## Start Dataset excerpts
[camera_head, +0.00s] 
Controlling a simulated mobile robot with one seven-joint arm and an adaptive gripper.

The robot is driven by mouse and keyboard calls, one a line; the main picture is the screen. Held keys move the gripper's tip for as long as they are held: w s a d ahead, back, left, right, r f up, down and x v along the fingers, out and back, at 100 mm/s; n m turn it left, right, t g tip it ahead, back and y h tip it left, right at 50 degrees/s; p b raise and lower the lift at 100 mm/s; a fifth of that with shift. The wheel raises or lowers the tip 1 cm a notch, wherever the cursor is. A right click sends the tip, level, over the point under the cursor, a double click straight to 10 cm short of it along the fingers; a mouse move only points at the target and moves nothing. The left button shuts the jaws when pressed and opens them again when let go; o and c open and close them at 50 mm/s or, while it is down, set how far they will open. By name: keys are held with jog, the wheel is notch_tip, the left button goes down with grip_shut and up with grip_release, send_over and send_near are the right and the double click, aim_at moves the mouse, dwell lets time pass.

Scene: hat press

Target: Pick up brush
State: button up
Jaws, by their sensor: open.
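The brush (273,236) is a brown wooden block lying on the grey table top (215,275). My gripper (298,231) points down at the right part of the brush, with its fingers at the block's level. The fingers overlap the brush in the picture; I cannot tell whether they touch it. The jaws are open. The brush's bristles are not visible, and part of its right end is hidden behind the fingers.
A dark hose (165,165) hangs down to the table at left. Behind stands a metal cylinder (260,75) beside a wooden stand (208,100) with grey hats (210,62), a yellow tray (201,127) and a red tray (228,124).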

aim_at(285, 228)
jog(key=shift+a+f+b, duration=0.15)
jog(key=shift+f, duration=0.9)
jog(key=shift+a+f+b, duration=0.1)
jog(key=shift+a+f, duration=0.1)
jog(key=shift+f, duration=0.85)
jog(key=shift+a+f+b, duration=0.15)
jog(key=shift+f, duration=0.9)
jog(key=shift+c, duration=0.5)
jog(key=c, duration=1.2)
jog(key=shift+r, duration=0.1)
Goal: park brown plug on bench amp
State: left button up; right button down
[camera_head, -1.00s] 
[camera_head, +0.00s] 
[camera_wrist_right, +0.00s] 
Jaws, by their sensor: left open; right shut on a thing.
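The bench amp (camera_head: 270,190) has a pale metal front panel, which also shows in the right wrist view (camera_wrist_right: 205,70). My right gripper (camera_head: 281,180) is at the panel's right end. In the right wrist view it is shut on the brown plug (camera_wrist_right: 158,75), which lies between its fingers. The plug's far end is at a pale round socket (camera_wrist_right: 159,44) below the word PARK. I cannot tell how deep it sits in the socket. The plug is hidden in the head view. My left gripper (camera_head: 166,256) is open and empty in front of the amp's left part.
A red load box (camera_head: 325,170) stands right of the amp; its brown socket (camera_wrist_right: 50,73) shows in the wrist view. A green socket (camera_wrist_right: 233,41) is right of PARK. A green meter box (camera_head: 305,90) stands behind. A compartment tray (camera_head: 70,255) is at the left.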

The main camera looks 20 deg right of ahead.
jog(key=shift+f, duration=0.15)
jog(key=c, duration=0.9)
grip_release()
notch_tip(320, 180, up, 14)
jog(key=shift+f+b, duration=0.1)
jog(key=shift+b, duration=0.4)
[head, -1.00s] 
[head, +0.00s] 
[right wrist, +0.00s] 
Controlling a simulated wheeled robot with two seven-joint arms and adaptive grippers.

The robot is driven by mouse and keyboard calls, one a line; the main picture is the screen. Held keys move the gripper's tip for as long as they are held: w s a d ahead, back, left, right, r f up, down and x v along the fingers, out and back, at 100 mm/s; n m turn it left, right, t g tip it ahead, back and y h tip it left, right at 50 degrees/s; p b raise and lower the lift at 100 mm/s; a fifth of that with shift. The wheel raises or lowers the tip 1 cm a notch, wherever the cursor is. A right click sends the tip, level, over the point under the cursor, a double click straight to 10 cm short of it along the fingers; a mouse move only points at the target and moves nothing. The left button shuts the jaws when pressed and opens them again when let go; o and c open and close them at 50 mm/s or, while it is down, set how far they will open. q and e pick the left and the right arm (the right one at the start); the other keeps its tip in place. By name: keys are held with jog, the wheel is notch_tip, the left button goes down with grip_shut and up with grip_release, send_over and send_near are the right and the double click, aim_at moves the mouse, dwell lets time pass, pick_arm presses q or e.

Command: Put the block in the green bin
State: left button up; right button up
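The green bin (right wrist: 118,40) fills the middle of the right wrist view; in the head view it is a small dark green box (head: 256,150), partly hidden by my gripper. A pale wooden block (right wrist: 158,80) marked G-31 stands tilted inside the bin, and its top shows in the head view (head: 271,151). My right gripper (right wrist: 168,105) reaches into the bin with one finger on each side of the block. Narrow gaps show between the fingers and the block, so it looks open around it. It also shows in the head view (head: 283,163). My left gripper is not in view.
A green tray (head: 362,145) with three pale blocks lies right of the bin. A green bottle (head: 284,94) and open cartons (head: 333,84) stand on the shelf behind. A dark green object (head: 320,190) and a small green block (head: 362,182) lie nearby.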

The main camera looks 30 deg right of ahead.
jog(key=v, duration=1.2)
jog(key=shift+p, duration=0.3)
## End Dataset excerpts
● Task statement:
All lines above containing the string "simulated" are to be collected.

● The reply:
Controlling a simulated mobile robot with one seven-joint arm and an adaptive gripper.
Controlling a simulated wheeled robot with two seven-joint arms and adaptive grippers.

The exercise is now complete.